A growing 2.2%-yielding dividend

Cogeco currently pays a quarterly dividend of C$0.525 per share. This is equivalent to a dividend yield of 2.2%. As can be seen from the chart below, the company has consistently increased its dividend in the past. In fact, it has increased its dividend by a compound annual growth rate of 11% since 2015.

Chart

Data by YCharts

Risks and Challenges

Cable TV continues to face structural headwind

Like many other cable companies, Cogeco’s legacy TV business continues to face structural headwind as consumers gradually switch to other platforms such as IPTV. As can be seen from the chart below, its Canadian video subscribers continues to decline quarter over quarter. If this cord-cutting trend accelerates, it can further erode the company’s revenue.

(Source: Created by author using data from Company Reports)

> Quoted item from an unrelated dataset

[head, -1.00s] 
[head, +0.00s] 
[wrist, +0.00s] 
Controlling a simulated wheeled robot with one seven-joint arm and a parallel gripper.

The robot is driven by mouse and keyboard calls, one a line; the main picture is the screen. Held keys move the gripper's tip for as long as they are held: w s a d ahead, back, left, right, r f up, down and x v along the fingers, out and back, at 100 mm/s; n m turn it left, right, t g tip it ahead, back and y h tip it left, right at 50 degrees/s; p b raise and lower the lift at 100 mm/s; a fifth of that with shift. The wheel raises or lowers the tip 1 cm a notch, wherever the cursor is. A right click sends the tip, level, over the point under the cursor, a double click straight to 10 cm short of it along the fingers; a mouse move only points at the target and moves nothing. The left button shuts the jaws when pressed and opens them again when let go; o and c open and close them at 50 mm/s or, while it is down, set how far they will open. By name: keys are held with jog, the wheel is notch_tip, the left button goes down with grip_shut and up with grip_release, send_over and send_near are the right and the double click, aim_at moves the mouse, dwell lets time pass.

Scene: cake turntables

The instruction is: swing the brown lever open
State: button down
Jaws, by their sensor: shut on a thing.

FTTH competition in Canada

In Cogeco’s Canadian internet business, its main competitor BCE Inc. (BCE) continues to upgrade its fiber-to-the-home network. With the deployment of FTTH, BCE can compete head to head with Cogeco’s Gbps Internet services. As a result, Cogeco’s competitive advantage in broadband Internet speed is expected to diminish gradually in 2019. This may result in margin compression if competition intensifies.

Investor Takeaway

Cogeco should be able to steadily grow its top and bottom lines, thanks to growth in its internet business. Despite share price appreciation year to date, the company remains undervalued. We believe its shares are still attractive at this level. This stock continues to be a good choice for dividend investors with a long-term investment horizon.

Disclosure: I am/we are long SJR. I wrote this article myself, and it expresses my own opinions. I am not receiving compensation for it (other than from Seeking Alpha). I have no business relationship with any company whose stock is mentioned in this article.

Additional disclosure: This is not financial advice and that all financial investments carry risks. Investors are expected to seek financial advice from professionals before making any investment.